As a company grows, it becomes easier and easier to rest on past achievements and accolades, and harder and harder to even consider making any dramatic change. This problem has been popularly characterized in the business world as the innovator’s dilemma.
In most cases companies that manage to find a market and a product that gives them satisfactory growth, which is a difficult task in and of itself, do so while riding on a single market vector. Correctly identifying the underlying characteristics of this vector and being able to be brutally honest about the future of where it is headed as well as where neighboring, but different, vectors are trending is critical to ultimately making a decision to fundamentally disrupt yourself.

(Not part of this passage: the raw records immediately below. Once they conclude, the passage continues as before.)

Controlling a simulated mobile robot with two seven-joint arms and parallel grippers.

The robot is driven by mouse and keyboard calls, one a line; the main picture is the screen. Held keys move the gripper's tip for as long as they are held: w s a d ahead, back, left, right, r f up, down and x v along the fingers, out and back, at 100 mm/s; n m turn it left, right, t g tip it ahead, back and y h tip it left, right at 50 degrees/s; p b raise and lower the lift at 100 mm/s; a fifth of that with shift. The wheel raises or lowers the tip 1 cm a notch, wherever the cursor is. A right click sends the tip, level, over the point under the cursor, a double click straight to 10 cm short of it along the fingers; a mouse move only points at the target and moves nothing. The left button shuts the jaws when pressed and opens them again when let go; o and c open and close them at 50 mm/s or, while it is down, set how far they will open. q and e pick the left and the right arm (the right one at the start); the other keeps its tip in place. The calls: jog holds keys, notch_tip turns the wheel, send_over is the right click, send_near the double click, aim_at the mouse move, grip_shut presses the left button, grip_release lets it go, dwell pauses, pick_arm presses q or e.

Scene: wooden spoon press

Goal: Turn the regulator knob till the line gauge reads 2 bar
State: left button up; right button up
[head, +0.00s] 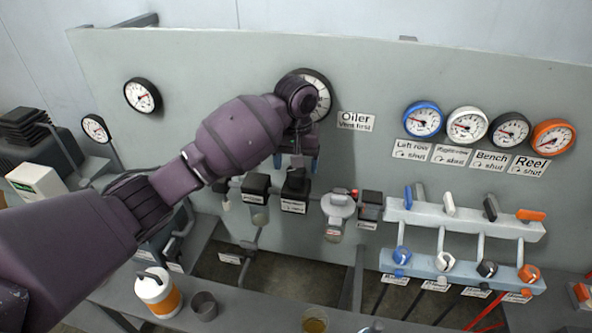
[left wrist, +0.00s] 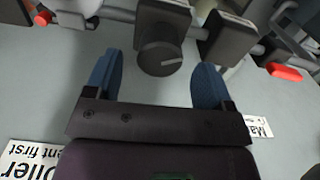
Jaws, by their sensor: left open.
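My left arm reaches across the panel in the head view, and its gripper (head: 297,160) points down at a black regulator body (head: 295,190). In the left wrist view the gripper (left wrist: 157,85) is open, its two blue fingers on either side of a dark round knob (left wrist: 160,50) with a pale line on its face. The knob lies just beyond or between the fingertips; I cannot tell whether they touch it. A large white-faced gauge (head: 322,97) behind my wrist is partly hidden, its reading unclear. Which dial is the line gauge is not shown. My right gripper is not in view.
Beside the regulator are another black unit (head: 256,187) and a grey filter unit (head: 338,207). Several coloured gauges, including a blue one (head: 423,119), sit at right above a valve manifold (head: 465,220). A white bottle with orange band (head: 158,292) stands on the bench.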

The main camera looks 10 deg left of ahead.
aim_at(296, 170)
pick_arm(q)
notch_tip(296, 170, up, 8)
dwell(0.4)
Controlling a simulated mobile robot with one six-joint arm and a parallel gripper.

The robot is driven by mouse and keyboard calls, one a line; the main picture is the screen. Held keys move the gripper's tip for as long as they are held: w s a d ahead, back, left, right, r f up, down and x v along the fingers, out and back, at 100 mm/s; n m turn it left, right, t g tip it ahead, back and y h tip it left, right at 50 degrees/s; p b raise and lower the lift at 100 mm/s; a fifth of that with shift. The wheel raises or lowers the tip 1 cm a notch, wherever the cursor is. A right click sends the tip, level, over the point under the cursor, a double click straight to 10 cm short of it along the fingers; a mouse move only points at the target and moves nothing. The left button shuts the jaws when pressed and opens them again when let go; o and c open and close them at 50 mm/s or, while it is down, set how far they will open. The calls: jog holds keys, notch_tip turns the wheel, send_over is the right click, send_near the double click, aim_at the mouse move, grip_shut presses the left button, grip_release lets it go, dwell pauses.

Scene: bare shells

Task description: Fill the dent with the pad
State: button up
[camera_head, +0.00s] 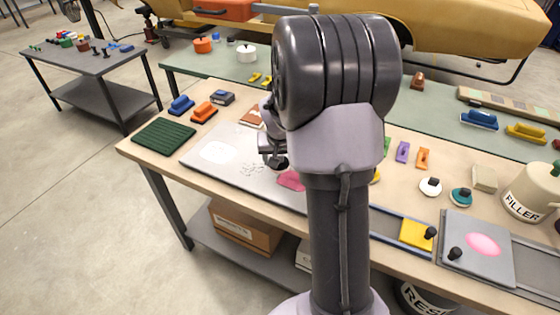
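A light grey panel (207,169) lies on the wooden workbench, left of my arm. It bears a white patch (216,152), a scratched or speckled area (252,169) and a pink smear (291,181); I cannot tell which mark is the dent. My gripper (276,162) is over the panel, partly hidden by my arm. Something dark and rounded shows at its tip; I cannot tell whether it is a held pad or part of the gripper. Round pads with knobs, white (430,187) and teal (460,197), stand to the right.
A FILLER tub (530,192) stands far right. A green ribbed mat (163,135) and blue and orange blocks (204,112) are left. My arm hides the bench middle.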

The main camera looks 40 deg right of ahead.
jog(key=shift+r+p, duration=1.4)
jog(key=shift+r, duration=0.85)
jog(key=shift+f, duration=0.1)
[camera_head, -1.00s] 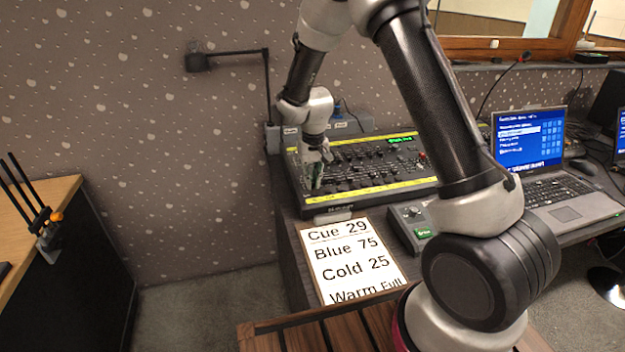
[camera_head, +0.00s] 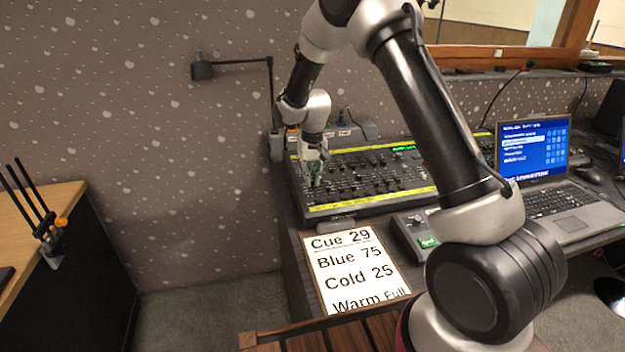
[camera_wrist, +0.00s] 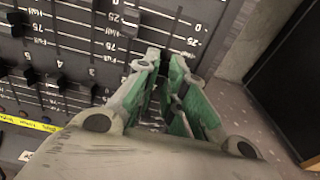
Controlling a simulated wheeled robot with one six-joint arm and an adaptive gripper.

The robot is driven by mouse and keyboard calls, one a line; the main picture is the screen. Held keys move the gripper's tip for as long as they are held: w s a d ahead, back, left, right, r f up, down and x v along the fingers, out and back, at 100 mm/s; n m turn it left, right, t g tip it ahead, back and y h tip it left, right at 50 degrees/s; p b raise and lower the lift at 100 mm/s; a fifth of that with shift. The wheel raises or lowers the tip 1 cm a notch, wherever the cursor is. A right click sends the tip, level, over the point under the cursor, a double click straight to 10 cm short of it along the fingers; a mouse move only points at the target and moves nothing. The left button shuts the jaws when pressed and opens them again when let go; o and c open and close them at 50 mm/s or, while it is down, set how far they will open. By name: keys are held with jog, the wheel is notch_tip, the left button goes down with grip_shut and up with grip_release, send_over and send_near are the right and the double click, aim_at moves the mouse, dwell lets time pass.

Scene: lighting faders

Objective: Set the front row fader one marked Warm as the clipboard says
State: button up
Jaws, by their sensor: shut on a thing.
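The lighting console (camera_head: 345,212) is a dark desk with rows of black faders and yellow strips. My gripper (camera_head: 315,180) is low over its left part, and also fills the middle of the wrist view (camera_wrist: 168,72). Its green-padded fingers are closed around a fader cap, which they hide. I cannot read that fader's label. Printed scales with 0, 25, Half, 75 and Full lie beside the fingers in the wrist view. The clipboard sheet (camera_head: 355,272) lies in front of the console and reads Cue 29, Blue 75, Cold 25, Warm Full.
Neighbouring fader caps (camera_wrist: 130,22) stand close to the fingers on the left in the wrist view. A small box with a green display (camera_head: 424,240) and a laptop (camera_head: 545,180) are right of the clipboard. A lamp arm (camera_head: 270,95) rises behind the console.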

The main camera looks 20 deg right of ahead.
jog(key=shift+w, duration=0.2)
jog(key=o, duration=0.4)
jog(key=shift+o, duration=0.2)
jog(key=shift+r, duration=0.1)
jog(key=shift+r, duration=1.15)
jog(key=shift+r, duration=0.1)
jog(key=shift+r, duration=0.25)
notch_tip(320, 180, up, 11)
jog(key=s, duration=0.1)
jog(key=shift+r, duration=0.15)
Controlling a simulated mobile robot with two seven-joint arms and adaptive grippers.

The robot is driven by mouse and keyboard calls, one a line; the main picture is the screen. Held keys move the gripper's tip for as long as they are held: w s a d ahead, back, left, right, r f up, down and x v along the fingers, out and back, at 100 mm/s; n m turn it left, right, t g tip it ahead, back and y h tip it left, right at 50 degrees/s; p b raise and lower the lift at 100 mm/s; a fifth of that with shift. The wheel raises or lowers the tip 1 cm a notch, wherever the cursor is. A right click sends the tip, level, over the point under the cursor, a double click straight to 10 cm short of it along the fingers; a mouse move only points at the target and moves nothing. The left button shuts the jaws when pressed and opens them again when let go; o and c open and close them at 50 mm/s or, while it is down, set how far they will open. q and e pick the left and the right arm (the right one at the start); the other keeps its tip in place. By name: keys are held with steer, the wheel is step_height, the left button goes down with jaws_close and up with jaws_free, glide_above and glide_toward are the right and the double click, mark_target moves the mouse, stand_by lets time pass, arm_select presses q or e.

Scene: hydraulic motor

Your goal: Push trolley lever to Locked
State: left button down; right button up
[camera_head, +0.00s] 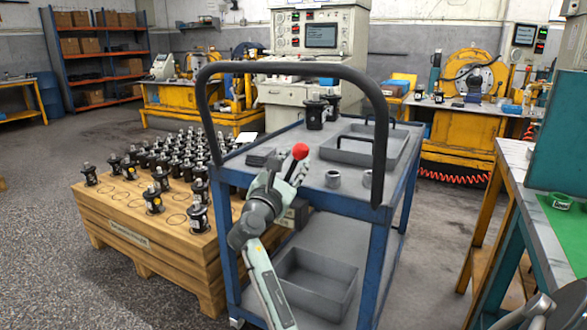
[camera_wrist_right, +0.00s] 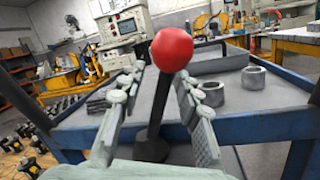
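The trolley (camera_head: 330,205) is blue with grey shelves and a dark push-handle hoop (camera_head: 290,68). Its lever has a red ball knob (camera_head: 300,151) at the near edge of the top shelf. In the right wrist view the knob (camera_wrist_right: 172,49) tops a black stalk (camera_wrist_right: 157,112) rising from a dark base. My right gripper (camera_head: 290,170) is at the lever. In the wrist view its fingers (camera_wrist_right: 157,84) are open, one on each side of the stalk, with gaps visible on both sides. No Locked marking is legible. My left gripper is not in view.
On the trolley top are a grey tray (camera_head: 355,152), metal rings (camera_head: 333,179) and black motors (camera_head: 316,114). A wooden pallet box (camera_head: 150,240) with many motors stands at left. A workbench with a green mat (camera_head: 565,235) stands at right.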

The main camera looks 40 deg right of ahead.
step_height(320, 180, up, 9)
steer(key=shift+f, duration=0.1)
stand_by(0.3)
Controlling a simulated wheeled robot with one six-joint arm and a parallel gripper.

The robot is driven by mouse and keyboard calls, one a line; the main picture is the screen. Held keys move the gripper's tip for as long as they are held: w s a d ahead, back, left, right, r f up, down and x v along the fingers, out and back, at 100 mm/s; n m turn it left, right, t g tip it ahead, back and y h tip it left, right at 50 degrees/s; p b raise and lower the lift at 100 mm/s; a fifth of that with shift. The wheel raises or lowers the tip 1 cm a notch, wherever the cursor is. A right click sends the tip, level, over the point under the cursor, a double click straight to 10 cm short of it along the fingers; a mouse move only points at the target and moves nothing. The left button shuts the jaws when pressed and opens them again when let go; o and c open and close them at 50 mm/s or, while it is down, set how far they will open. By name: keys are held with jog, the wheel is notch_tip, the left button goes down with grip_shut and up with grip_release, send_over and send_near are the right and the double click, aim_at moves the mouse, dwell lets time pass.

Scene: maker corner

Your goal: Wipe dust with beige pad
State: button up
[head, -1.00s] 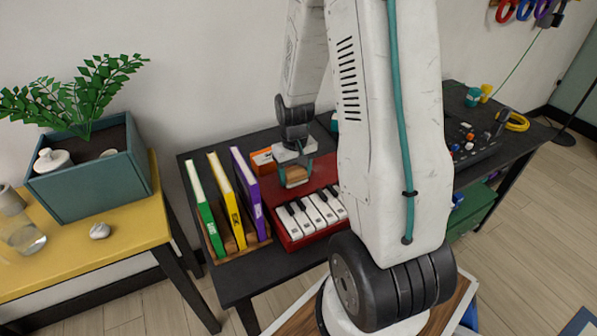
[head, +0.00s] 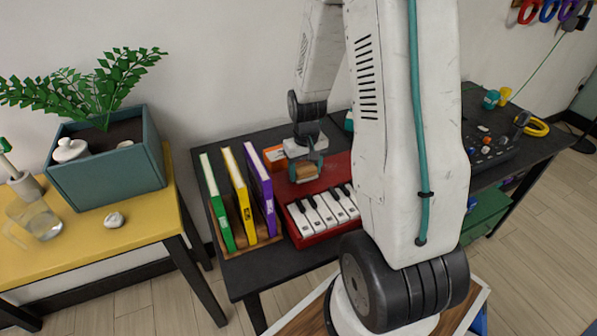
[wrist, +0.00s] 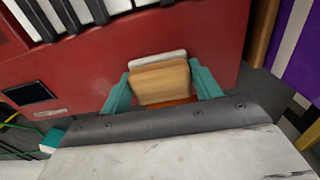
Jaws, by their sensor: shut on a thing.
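My gripper (head: 307,172) is over the red top of the toy keyboard (head: 299,232), behind its white and black keys. Its teal fingers are shut on a beige pad with a wood-coloured block. In the wrist view the gripper (wrist: 163,88) holds the wood-coloured block (wrist: 160,80), with a pale edge showing beyond it. The red keyboard surface (wrist: 205,40) fills much of that view. I cannot tell whether the pad touches the surface. No dust can be made out.
A wooden rack with green, yellow and purple books (head: 262,190) stands close left of the keyboard. An orange box (head: 275,158) sits behind. A mixer (head: 485,148) is at the right of the black table. A planter (head: 108,165) stands on the yellow table.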

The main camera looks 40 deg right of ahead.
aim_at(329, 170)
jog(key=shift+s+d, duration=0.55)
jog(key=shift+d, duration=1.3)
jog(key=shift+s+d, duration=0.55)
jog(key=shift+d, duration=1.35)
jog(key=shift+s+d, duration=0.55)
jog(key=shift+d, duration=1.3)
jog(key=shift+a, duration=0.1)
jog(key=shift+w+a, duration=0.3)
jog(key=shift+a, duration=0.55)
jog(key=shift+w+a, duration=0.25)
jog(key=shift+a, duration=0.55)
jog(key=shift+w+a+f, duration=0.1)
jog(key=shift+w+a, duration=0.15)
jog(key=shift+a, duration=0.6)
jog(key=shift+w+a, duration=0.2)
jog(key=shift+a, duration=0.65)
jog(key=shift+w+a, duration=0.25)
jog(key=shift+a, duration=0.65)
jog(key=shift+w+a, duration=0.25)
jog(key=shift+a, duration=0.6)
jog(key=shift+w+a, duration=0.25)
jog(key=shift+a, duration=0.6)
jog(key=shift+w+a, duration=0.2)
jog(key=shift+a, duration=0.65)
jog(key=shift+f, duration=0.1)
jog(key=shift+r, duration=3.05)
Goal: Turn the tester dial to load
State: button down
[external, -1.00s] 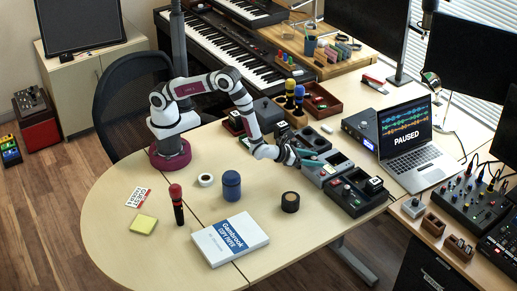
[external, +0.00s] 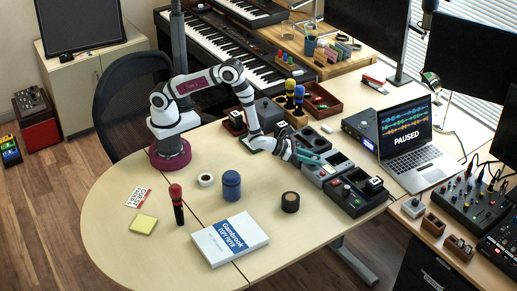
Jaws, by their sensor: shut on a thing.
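The tester (external: 341,161) is a grey box with a small dark screen, in the row of devices at the right side of the table. My gripper (external: 321,164), with teal fingers, reaches down from the left onto the tester's left part. It is shut on something small there, which appears to be the tester dial. The fingers hide the dial, so its pointer and markings cannot be read in this view.
A black device (external: 353,194) with several knobs stands just in front of the tester. A laptop (external: 409,145) is to the right. A black roll (external: 290,202), a blue jar (external: 231,186) and a book (external: 230,239) stand on the open table.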

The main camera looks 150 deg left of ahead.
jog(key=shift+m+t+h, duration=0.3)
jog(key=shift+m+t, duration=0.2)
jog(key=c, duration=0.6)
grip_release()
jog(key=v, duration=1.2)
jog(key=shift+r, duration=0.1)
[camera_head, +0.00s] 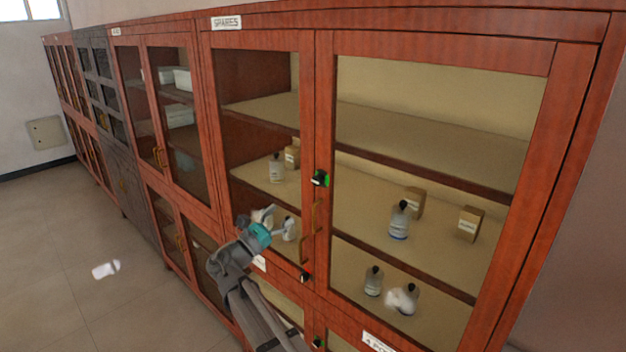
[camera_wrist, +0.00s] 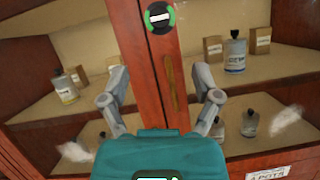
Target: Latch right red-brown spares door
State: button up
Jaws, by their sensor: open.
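The right red-brown spares door (camera_head: 325,110) is a wood frame around a large glass pane. It looks closed or nearly closed against the left door (camera_head: 306,110); I cannot tell if a small gap remains. A round dark latch knob with green on its ring (camera_head: 319,178) sits at the meeting edge. In the wrist view the knob (camera_wrist: 160,16) shows a white, nearly level bar. A brass handle (camera_head: 315,228) hangs below it, also visible in the wrist view (camera_wrist: 172,85). My gripper (camera_head: 272,220) is open and empty, left of the handle and below the knob; its fingers (camera_wrist: 160,85) spread either side.
A SPARES sign (camera_head: 226,22) is on top. Bottles (camera_head: 399,222) and small boxes (camera_head: 470,223) stand on shelves behind the glass. A lower dark knob with red (camera_head: 305,277) sits beneath the handle. Other cabinets (camera_head: 100,80) run left.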

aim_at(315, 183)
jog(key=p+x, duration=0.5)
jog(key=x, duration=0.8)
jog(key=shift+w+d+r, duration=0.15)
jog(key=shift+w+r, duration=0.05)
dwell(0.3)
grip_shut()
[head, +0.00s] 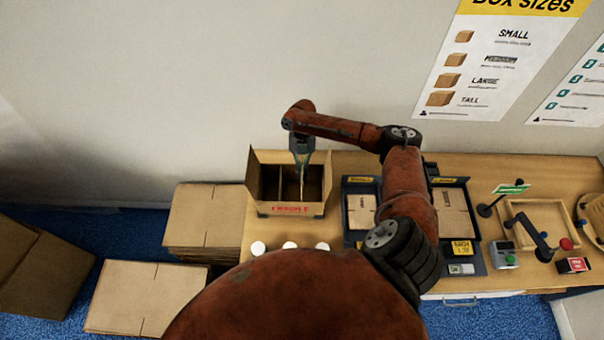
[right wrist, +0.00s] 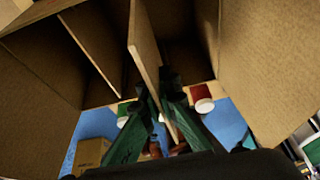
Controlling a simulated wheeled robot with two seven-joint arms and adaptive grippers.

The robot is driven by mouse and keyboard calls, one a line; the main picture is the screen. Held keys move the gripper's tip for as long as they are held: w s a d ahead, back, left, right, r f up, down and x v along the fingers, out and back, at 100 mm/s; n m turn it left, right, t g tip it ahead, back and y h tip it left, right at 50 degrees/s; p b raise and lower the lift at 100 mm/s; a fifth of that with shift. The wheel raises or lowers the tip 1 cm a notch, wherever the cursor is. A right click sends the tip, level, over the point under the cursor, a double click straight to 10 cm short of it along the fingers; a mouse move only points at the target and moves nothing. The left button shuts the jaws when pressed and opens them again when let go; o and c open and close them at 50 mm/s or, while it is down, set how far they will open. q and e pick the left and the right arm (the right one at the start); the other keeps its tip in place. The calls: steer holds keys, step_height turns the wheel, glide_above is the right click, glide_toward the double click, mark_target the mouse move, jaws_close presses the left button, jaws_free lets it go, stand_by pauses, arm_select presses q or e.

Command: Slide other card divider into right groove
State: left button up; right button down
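An open brown carton (head: 265,208) with a red FRAGILE print stands on the bench, flaps spread. One card divider (head: 281,184) stands upright inside it, left of the middle. In the right wrist view this divider (right wrist: 92,45) shows left of the other one. My right gripper (head: 301,172) points down into the carton's right part. In the right wrist view its fingers (right wrist: 160,92) are closed on either side of the other card divider (right wrist: 146,45), which stands upright within the carton. The divider's lower edge and the right groove are not clearly visible. My left gripper is not in view.
Flat carton stacks (head: 203,218) lie left of the bench. Black trays (head: 359,184) with folded cartons stand right of the open carton. White round discs (head: 290,245) lie in front of it. A wooden frame (head: 540,216) is farther right. The wall is close behind.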

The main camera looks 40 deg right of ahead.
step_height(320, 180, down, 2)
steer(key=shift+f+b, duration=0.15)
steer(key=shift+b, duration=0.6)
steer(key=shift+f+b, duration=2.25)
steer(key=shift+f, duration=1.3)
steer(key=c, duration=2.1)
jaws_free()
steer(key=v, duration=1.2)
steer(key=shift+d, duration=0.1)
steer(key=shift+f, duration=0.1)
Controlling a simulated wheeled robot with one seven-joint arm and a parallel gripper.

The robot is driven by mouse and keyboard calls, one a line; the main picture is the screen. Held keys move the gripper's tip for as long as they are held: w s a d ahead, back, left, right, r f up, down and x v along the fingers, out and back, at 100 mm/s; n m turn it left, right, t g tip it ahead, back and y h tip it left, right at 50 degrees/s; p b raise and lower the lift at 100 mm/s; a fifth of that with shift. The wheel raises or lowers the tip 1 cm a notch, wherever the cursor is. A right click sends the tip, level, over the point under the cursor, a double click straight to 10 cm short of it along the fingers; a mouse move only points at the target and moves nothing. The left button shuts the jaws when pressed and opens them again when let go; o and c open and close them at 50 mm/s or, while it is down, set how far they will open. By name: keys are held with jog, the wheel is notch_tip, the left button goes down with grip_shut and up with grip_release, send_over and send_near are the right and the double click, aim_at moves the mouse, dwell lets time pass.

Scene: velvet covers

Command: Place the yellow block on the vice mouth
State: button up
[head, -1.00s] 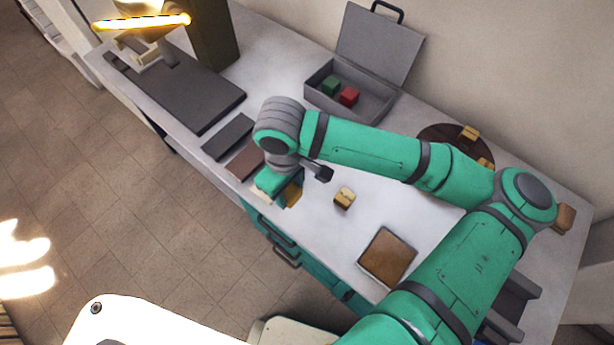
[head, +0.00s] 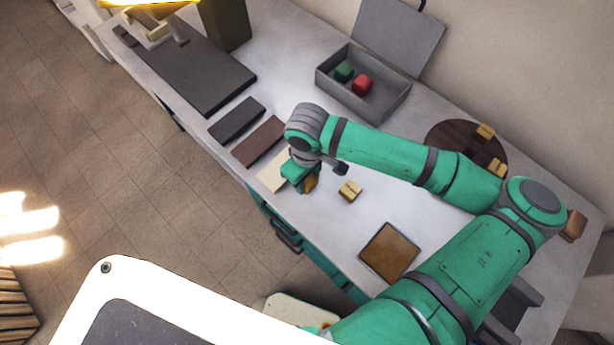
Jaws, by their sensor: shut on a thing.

Many of the people don’t realize AdMob was ever anything other than an iPhone and Android in-app advertising network. They are typically surprised to learn that AdMob was launched in late 2005 and funded in early 2006, well over a year before the introduction of even the first iPhone, and two years before the app store existed. AdMob as a company was predicated on the growth of mobile web (specifically WAP) usage and all of our ads were served in that context. We spent two years aggregating all the publishers and advertisers we could find in the WAP space, and built a nicely growing business with a healthy customer base.
While we were doing this we were frequently asked to build out the capability to show ads inside of mobile applications, which at the time were built on J2ME and Brew, as well as Symbian. In every case where we ran small tests, we learned conclusively that ads in apps simply did not work as well as they did on the mobile web. App usage was rare, and connectivity and latency issues led to a whole host of technical problems when it came to the last mile of actually displaying ads inside of mobile applications. So we learned when it came to this question: mobile web good, mobile applications bad.
On June 29th, 2007 Steve Jobs unveiled the first iPhone and everything about our business changed (though we did not realize it immediately). We were culturally built to be agnostic to any new mobile device, so we quickly built a web unit for the iPhone and continued about our busy lives. Then in March of 2008 the App Store, and the notion of building apps with an approved Apple SDK was announced, and we faced an interesting question.
Everything we knew about mobile advertising told us that apps were bad, and the web was good, but there was something fundamentally different about this device and ecosystem. We were not completely sure the results would be different, but the capabilities of the iPhone and the apps that could theoretically be built on top of it convinced us to give in-app advertising one last try. We immediately devoted a team to building a variety of ad units and SDKs for the iPhone, mainly because we suspected, but were not sure, that what we were seeing was not an extension of our vector, but an entirely new one. The app store was released to the public on July 10th 2008; we announced our in-iPhone ad units two weeks later on July 24th. If memory serves me correctly, the next competitor would not enter the space for at least six months. We had ad units and SDKs for the web as well as for applications. Although we suspected applications would behave differently on the iPhone than other platforms, we were far from sure, and certainly expected the web ads to outperform.
At the time we were serving 34 million impressions a month via the Safari browser on the iPhone, and although that seems to be a large number, it accounted for less than 1 percent of our total inventory. Internally however, even on this small percentage, the growth rates and monetization rates of this inventory were so profound that we began to believe more fully that this new vector was a reality rather than simply a theory. We debated and discussed, but it became clearer and clearer that our world now looked something like this:
As the data every day continued to pound the message home, we became convinced that we were going to have to commit the full energy of the company to this new vector. It was a very hard decision, as we had a number of competitors in the WAP space and we were abandoning markets and battles that were hard fought and still very much active. It was clear to me, however, that while we could win on the WAP vector, it was no longer a fight worth winning.
When I announced the decision to the company, I remember acknowledging the markets and revenue we would be abandoning, and alluding to the plot of the movie Apocolypto. I said that all of what we had been doing thus far amounted to small scale conflict with our neighboring tribes. I told the team that we were the first to see the tips of the sails of the Spanish galleons and all of our energy must, by necessity, shift to preparing for this entirely new world that was about to become our reality. Other than starting the company, it was the single most important decision we made, and led to significant growth and success in the following years.
The key to knowing when to disrupt yourself is keeping a keen eye on the market around you and not getting so caught up in the hand to hand combat that you miss the signs of a dramatic sea change in your world. Business is a battle, and battles cannot be won without detailed tactical plans and knowledge of all the daily minutia. But it’s equally important to remember this: you, and all your adversaries, will all be gone if you ignore the Spanish galleons when you see them on the horizon.